Exactly as written, retype the listing below, omitting the pictures.

■ **SOURCE EXCERPT**:
+---+
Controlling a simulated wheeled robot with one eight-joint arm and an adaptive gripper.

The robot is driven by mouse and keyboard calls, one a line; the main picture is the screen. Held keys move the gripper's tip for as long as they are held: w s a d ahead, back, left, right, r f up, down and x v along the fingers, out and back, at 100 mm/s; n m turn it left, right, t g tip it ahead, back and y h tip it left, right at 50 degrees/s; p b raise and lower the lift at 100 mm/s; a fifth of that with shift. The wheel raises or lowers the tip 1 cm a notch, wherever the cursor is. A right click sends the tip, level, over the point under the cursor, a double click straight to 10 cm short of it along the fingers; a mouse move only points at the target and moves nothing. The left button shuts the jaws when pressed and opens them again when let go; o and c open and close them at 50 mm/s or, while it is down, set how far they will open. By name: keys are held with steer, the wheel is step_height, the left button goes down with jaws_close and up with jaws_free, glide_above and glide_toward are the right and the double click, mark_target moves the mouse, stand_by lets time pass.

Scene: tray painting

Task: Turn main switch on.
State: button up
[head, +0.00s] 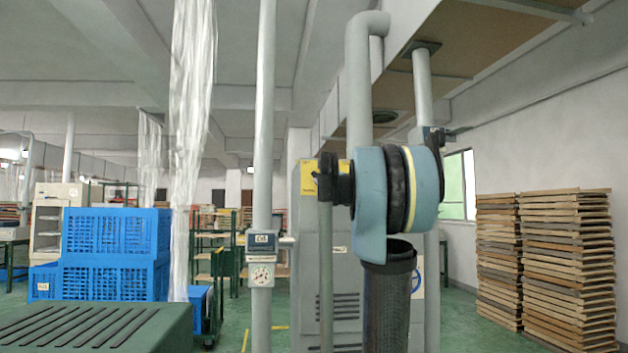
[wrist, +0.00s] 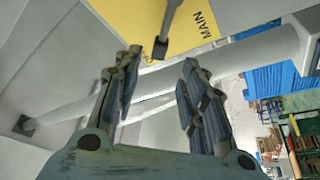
+---+
■ **RESPONSE TO THIS TASK**:
Controlling a simulated wheeled robot with one eight-joint arm and an adaptive gripper.

The robot is driven by mouse and keyboard calls, one a line; the main picture is the screen. Held keys move the gripper's tip for as long as they are held: w s a d ahead, back, left, right, r f up, down and x v along the fingers, out and back, at 100 mm/s; n m turn it left, right, t g tip it ahead, back and y h tip it left, right at 50 degrees/s; p b raise and lower the lift at 100 mm/s; a fifth of that with shift. The wheel raises or lowers the tip 1 cm a notch, wherever the cursor is. A right click sends the tip, level, over the point under the cursor, a double click straight to 10 cm short of it along the fingers; a mouse move only points at the target and moves nothing. The left button shuts the jaws when pressed and opens them again when let go; o and c open and close them at 50 mm/s or, while it is down, set how far they will open. By name: keys are held with steer, the wheel is step_height, the left button goes down with jaws_close and up with jaws_free, glide_above and glide_toward are the right and the double click, mark_target moves the mouse, stand_by lets time pass.

Scene: tray painting

Task: Turn main switch on.
State: button up
[head, +0.00s] 
[wrist, +0.00s] 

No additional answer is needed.